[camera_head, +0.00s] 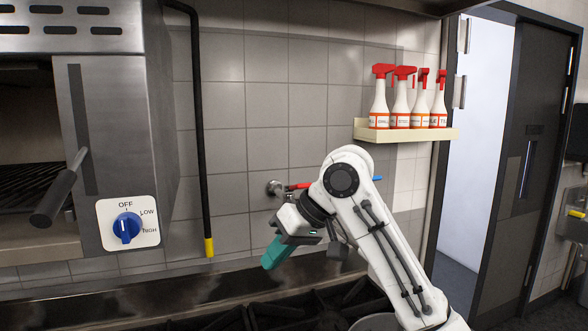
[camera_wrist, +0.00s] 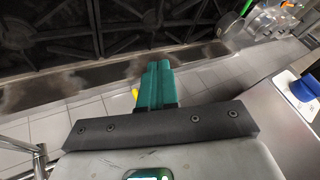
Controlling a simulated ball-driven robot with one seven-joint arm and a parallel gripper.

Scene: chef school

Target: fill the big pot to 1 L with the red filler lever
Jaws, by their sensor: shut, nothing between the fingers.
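The red filler lever (camera_head: 300,186) shows as a short red bar beside a metal wall fitting (camera_head: 273,188) in the head view, partly hidden by my arm. My gripper (camera_head: 270,262) is shut and empty, its teal fingers below the lever and apart from it, pointing down to the left. In the wrist view my gripper (camera_wrist: 154,68) shows its teal fingers pressed together with nothing between them. A grey rounded metal edge (camera_head: 376,323) shows at the bottom of the head view behind my arm; I cannot tell whether it is the big pot. No water level is visible.
A black stove with grates (camera_head: 270,313) lies below. A blue bar (camera_head: 377,178) shows right of my arm. A shelf (camera_head: 400,135) holds several spray bottles. A black hanging hose with a yellow end (camera_head: 209,246) and an oven with a blue knob (camera_head: 127,227) are left.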

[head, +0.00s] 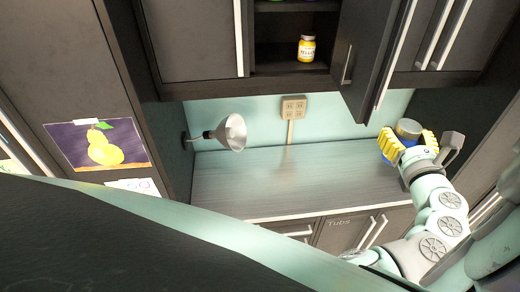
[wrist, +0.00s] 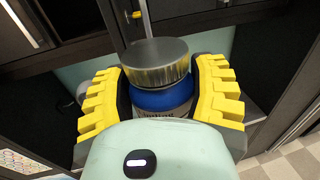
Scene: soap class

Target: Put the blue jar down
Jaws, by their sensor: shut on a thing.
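The blue jar (wrist: 163,98) has a wide grey metal lid (wrist: 155,62) and sits between the yellow ridged fingers of my gripper (wrist: 160,95) in the wrist view. The fingers press on it from both sides. In the head view, my gripper (head: 408,145) is at the right, near the right end of the counter. The jar's grey lid (head: 408,128) shows above the fingers, with a little blue (head: 391,146) beside them. The grey counter (head: 270,185) lies to the left of my gripper. The jar's underside is hidden, so I cannot tell its height above the counter.
The counter is bare. A wall lamp (head: 232,132) juts over its left end. An open cabinet door (head: 372,55) hangs above, left of my gripper. A yellow jar (head: 307,48) stands in the open cabinet. An outlet (head: 293,107) is on the back wall.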

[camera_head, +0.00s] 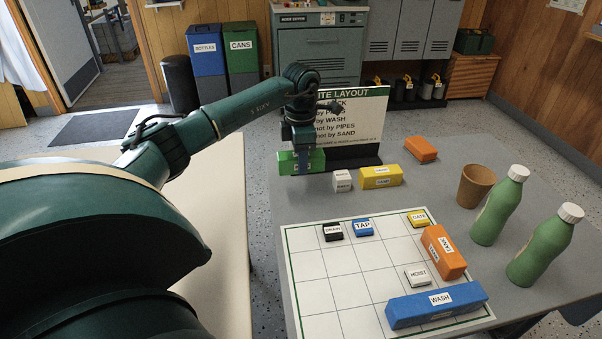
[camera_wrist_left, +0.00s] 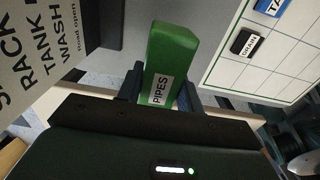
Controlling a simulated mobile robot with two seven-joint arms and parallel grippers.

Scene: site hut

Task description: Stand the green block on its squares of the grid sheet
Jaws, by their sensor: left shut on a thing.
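The green block (camera_head: 286,164) is labelled PIPES, as the left wrist view shows (camera_wrist_left: 173,50). My left gripper (camera_head: 303,166) is shut on it and holds it above the table's far left side, in front of the sign board and off the grid sheet. The white grid sheet (camera_head: 312,264) lies nearer me and to the right. On it are a black DRAIN block (camera_head: 333,232), blue TAP block (camera_head: 363,227), yellow GATE block (camera_head: 418,219), orange TANK block (camera_head: 443,252), white HOIST block (camera_head: 417,276) and long blue WASH block (camera_head: 437,304). My right gripper is out of view.
A layout sign (camera_head: 352,118) stands behind the held block. A white block (camera_head: 342,181), a yellow block (camera_head: 380,177) and an orange block (camera_head: 420,149) lie beyond the sheet. A brown cup (camera_head: 475,186) and two green bottles (camera_head: 499,208) stand right. The sheet's left squares are bare.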

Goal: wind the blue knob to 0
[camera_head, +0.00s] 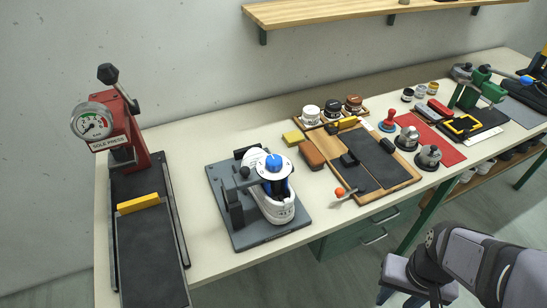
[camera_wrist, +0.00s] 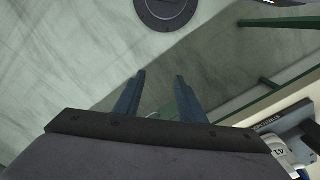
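The blue knob (camera_head: 273,163) sits on top of a white round dial on a clamp fixture. The dial's markings are too small to read. A white shoe (camera_head: 277,205) is held in the fixture under the dial, on a grey base plate (camera_head: 250,238). Part of the shoe shows at the lower right of the wrist view (camera_wrist: 285,153); the knob is not visible there. My gripper (camera_wrist: 160,78) is open and empty, pointing at the floor. In the head view it is at the lower right, off the bench's front edge and well away from the knob.
A red sole press (camera_head: 120,130) stands left of the fixture. A green press (camera_head: 480,88) is farther right. A shelf (camera_head: 340,14) hangs above.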

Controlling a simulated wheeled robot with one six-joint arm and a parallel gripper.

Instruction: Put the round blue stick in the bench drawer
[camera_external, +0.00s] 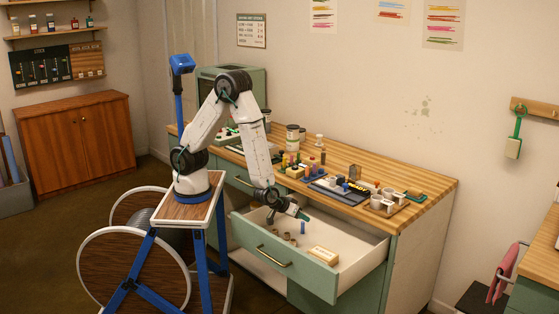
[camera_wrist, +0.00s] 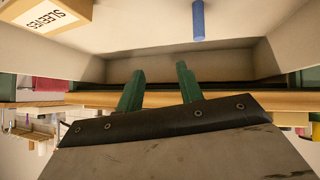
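The bench drawer (camera_external: 352,243) is pulled open, with a green front and a pale inside. The round blue stick (camera_external: 303,228) is in the drawer, just below my gripper (camera_external: 302,213). In the wrist view the blue stick (camera_wrist: 198,20) is at the top edge, against the pale drawer inside, clear of my fingers and partly cut off. I cannot tell whether it stands or lies. My gripper's two green fingers (camera_wrist: 159,84) are apart with nothing between them, so it is open and empty over the drawer.
A box marked SLEEVES (camera_wrist: 50,14) lies in the drawer; it also shows in the external view (camera_external: 323,255). Several small brown round pieces (camera_external: 288,237) are beside the stick. The wooden bench top (camera_external: 425,188) carries jars, sticks and a dark tray (camera_external: 338,192).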

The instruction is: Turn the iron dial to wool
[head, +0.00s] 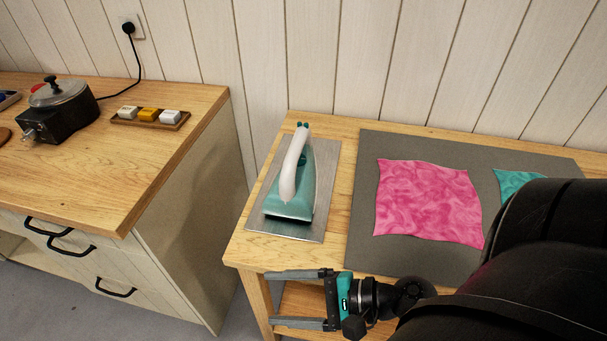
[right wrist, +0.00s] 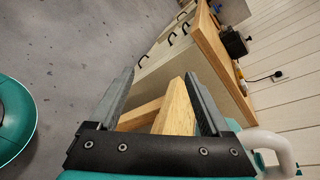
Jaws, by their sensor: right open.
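The iron (head: 290,192), teal with a white handle, rests on a metal plate (head: 320,200) at the left end of the wooden table. I cannot make out its dial or any setting marks. My right gripper (head: 275,299) is open and empty, in front of the table's front left corner and below the iron in the head view. In the right wrist view, its two fingers (right wrist: 158,85) stand apart with a table leg beyond them. The iron's white handle (right wrist: 270,146) shows at the lower right there. My left gripper is in neither view.
A grey mat (head: 362,210) right of the iron holds a pink cloth (head: 428,200) and a teal cloth (head: 515,182). A wooden cabinet (head: 150,150) on the left carries a black pot heater (head: 65,120) and a small tray (head: 118,122) of blocks. A gap separates cabinet and table.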

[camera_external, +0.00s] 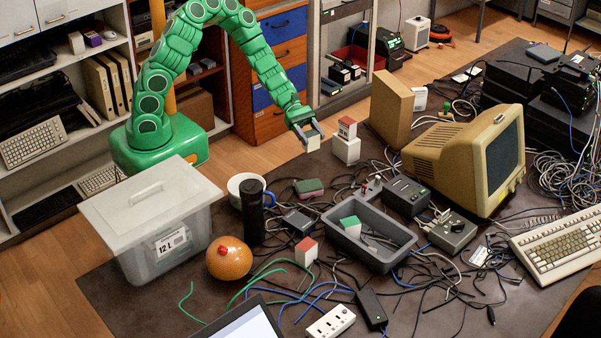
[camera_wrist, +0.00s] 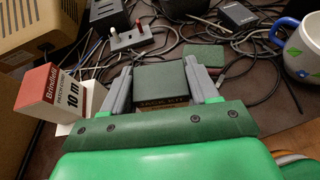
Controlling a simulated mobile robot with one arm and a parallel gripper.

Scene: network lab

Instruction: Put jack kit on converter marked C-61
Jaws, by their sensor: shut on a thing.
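My gripper (camera_external: 308,138) is shut on the jack kit, a small box with a dark green top and "JACK KIT" lettering in the wrist view (camera_wrist: 162,82). Its fingers hold the box from both sides, above the table's far edge. In the external view the held box (camera_external: 313,143) looks pale. I cannot read C-61 anywhere. A small dark box with a pale label (camera_external: 300,220) lies on the table beyond the green-and-red sponge; it also shows at the top of the wrist view (camera_wrist: 238,14). I cannot tell whether it is the converter.
A red-and-white patchcord box (camera_external: 347,128) stands on a white box (camera_external: 346,150), close to my gripper. A sponge (camera_external: 308,187), a mug (camera_external: 244,184), a black tumbler (camera_external: 252,212) and a grey tray (camera_external: 372,253) stand nearby. Loose cables cover much of the table.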

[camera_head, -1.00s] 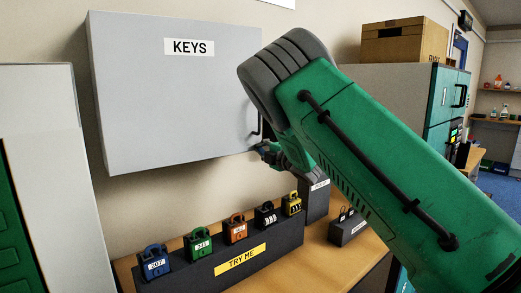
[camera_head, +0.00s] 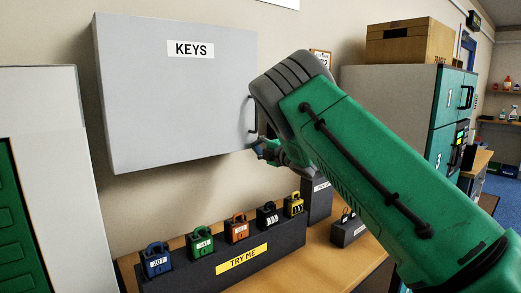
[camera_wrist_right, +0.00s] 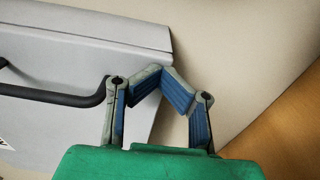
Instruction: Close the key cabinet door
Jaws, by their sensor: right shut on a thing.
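The grey key cabinet door (camera_head: 180,105), labelled KEYS, hangs on the wall at the left of the head view. It looks flat against the cabinet box, but I cannot tell if a small gap is left at its right edge. Its dark bar handle (camera_head: 251,115) is near that edge and also shows in the right wrist view (camera_wrist_right: 55,96). My right gripper (camera_head: 262,150) is at the handle's lower end. In the wrist view its blue-padded fingers (camera_wrist_right: 168,85) come together by the door's corner, the handle meeting one finger. The exact grip spot is hidden. My left gripper is out of view.
A dark TRY ME stand (camera_head: 225,265) with several coloured padlocks is on the wooden bench (camera_head: 318,258) below the cabinet. A small black box (camera_head: 347,233) is beside it. A grey-and-green cabinet (camera_head: 400,100) with a cardboard box (camera_head: 408,42) on top stands at the right.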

§ YOUR OBJECTIVE: Repeat the entries exactly. Pictures are excluded from the copy.

§ SOLUTION TO THE PROBLEM:
[camera_head, +0.00s] 
[camera_wrist, +0.00s] 
Controlling a simulated ball-driven robot with one seven-joint arm and a parallel gripper.

Scene: chef school

Target: fill the big pot to 1 L with the red filler lever
Jaws, by their sensor: shut, nothing between the fingers.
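The red filler lever (camera_head: 300,186) shows as a short red bar beside a metal wall fitting (camera_head: 273,188) in the head view, partly hidden by my arm. My gripper (camera_head: 270,262) is shut and empty, its teal fingers below the lever and apart from it, pointing down to the left. In the wrist view my gripper (camera_wrist: 154,68) shows its teal fingers pressed together with nothing between them. A grey rounded metal edge (camera_head: 376,323) shows at the bottom of the head view behind my arm; I cannot tell whether it is the big pot. No water level is visible.
A black stove with grates (camera_head: 270,313) lies below. A blue bar (camera_head: 377,178) shows right of my arm. A shelf (camera_head: 400,135) holds several spray bottles. A black hanging hose with a yellow end (camera_head: 209,246) and an oven with a blue knob (camera_head: 127,227) are left.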

[head, +0.00s] 
[wrist, +0.00s] 
Scene: soap class

Target: Put the blue jar down
Jaws, by their sensor: shut on a thing.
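The blue jar (wrist: 163,98) has a wide grey metal lid (wrist: 155,62) and sits between the yellow ridged fingers of my gripper (wrist: 160,95) in the wrist view. The fingers press on it from both sides. In the head view, my gripper (head: 408,145) is at the right, near the right end of the counter. The jar's grey lid (head: 408,128) shows above the fingers, with a little blue (head: 391,146) beside them. The grey counter (head: 270,185) lies to the left of my gripper. The jar's underside is hidden, so I cannot tell its height above the counter.
The counter is bare. A wall lamp (head: 232,132) juts over its left end. An open cabinet door (head: 372,55) hangs above, left of my gripper. A yellow jar (head: 307,48) stands in the open cabinet. An outlet (head: 293,107) is on the back wall.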

[camera_head, +0.00s] 
[camera_wrist_left, +0.00s] 
Controlling a simulated mobile robot with two seven-joint arms and parallel grippers.

Scene: site hut

Task description: Stand the green block on its squares of the grid sheet
Jaws, by their sensor: left shut on a thing.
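The green block (camera_head: 286,164) is labelled PIPES, as the left wrist view shows (camera_wrist_left: 173,50). My left gripper (camera_head: 303,166) is shut on it and holds it above the table's far left side, in front of the sign board and off the grid sheet. The white grid sheet (camera_head: 312,264) lies nearer me and to the right. On it are a black DRAIN block (camera_head: 333,232), blue TAP block (camera_head: 363,227), yellow GATE block (camera_head: 418,219), orange TANK block (camera_head: 443,252), white HOIST block (camera_head: 417,276) and long blue WASH block (camera_head: 437,304). My right gripper is out of view.
A layout sign (camera_head: 352,118) stands behind the held block. A white block (camera_head: 342,181), a yellow block (camera_head: 380,177) and an orange block (camera_head: 420,149) lie beyond the sheet. A brown cup (camera_head: 475,186) and two green bottles (camera_head: 499,208) stand right. The sheet's left squares are bare.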

Goal: wind the blue knob to 0
[camera_head, +0.00s] 
[camera_wrist, +0.00s] 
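The blue knob (camera_head: 273,163) sits on top of a white round dial on a clamp fixture. The dial's markings are too small to read. A white shoe (camera_head: 277,205) is held in the fixture under the dial, on a grey base plate (camera_head: 250,238). Part of the shoe shows at the lower right of the wrist view (camera_wrist: 285,153); the knob is not visible there. My gripper (camera_wrist: 160,78) is open and empty, pointing at the floor. In the head view it is at the lower right, off the bench's front edge and well away from the knob.
A red sole press (camera_head: 120,130) stands left of the fixture. A green press (camera_head: 480,88) is farther right. A shelf (camera_head: 340,14) hangs above.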

Controlling a simulated wheeled robot with one six-joint arm and a parallel gripper.

Instruction: Put the round blue stick in the bench drawer
[camera_external, +0.00s] 
[camera_wrist, +0.00s] 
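The bench drawer (camera_external: 352,243) is pulled open, with a green front and a pale inside. The round blue stick (camera_external: 303,228) is in the drawer, just below my gripper (camera_external: 302,213). In the wrist view the blue stick (camera_wrist: 198,20) is at the top edge, against the pale drawer inside, clear of my fingers and partly cut off. I cannot tell whether it stands or lies. My gripper's two green fingers (camera_wrist: 159,84) are apart with nothing between them, so it is open and empty over the drawer.
A box marked SLEEVES (camera_wrist: 50,14) lies in the drawer; it also shows in the external view (camera_external: 323,255). Several small brown round pieces (camera_external: 288,237) are beside the stick. The wooden bench top (camera_external: 425,188) carries jars, sticks and a dark tray (camera_external: 338,192).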

The instruction is: Turn the iron dial to wool
[head, +0.00s] 
[right wrist, +0.00s] 
Jaws, by their sensor: right open.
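The iron (head: 290,192), teal with a white handle, rests on a metal plate (head: 320,200) at the left end of the wooden table. I cannot make out its dial or any setting marks. My right gripper (head: 275,299) is open and empty, in front of the table's front left corner and below the iron in the head view. In the right wrist view, its two fingers (right wrist: 158,85) stand apart with a table leg beyond them. The iron's white handle (right wrist: 270,146) shows at the lower right there. My left gripper is in neither view.
A grey mat (head: 362,210) right of the iron holds a pink cloth (head: 428,200) and a teal cloth (head: 515,182). A wooden cabinet (head: 150,150) on the left carries a black pot heater (head: 65,120) and a small tray (head: 118,122) of blocks. A gap separates cabinet and table.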

[camera_external, +0.00s] 
[camera_wrist, +0.00s] 
Controlling a simulated mobile robot with one arm and a parallel gripper.

Scene: network lab

Instruction: Put jack kit on converter marked C-61
Jaws, by their sensor: shut on a thing.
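My gripper (camera_external: 308,138) is shut on the jack kit, a small box with a dark green top and "JACK KIT" lettering in the wrist view (camera_wrist: 162,82). Its fingers hold the box from both sides, above the table's far edge. In the external view the held box (camera_external: 313,143) looks pale. I cannot read C-61 anywhere. A small dark box with a pale label (camera_external: 300,220) lies on the table beyond the green-and-red sponge; it also shows at the top of the wrist view (camera_wrist: 238,14). I cannot tell whether it is the converter.
A red-and-white patchcord box (camera_external: 347,128) stands on a white box (camera_external: 346,150), close to my gripper. A sponge (camera_external: 308,187), a mug (camera_external: 244,184), a black tumbler (camera_external: 252,212) and a grey tray (camera_external: 372,253) stand nearby. Loose cables cover much of the table.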

[camera_head, -1.00s] 
[camera_head, +0.00s] 
[camera_wrist_right, +0.00s] 
Instruction: Close the key cabinet door
Jaws, by their sensor: right shut on a thing.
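The grey key cabinet door (camera_head: 180,105), labelled KEYS, hangs on the wall at the left of the head view. It looks flat against the cabinet box, but I cannot tell if a small gap is left at its right edge. Its dark bar handle (camera_head: 251,115) is near that edge and also shows in the right wrist view (camera_wrist_right: 55,96). My right gripper (camera_head: 262,150) is at the handle's lower end. In the wrist view its blue-padded fingers (camera_wrist_right: 168,85) come together by the door's corner, the handle meeting one finger. The exact grip spot is hidden. My left gripper is out of view.
A dark TRY ME stand (camera_head: 225,265) with several coloured padlocks is on the wooden bench (camera_head: 318,258) below the cabinet. A small black box (camera_head: 347,233) is beside it. A grey-and-green cabinet (camera_head: 400,100) with a cardboard box (camera_head: 408,42) on top stands at the right.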

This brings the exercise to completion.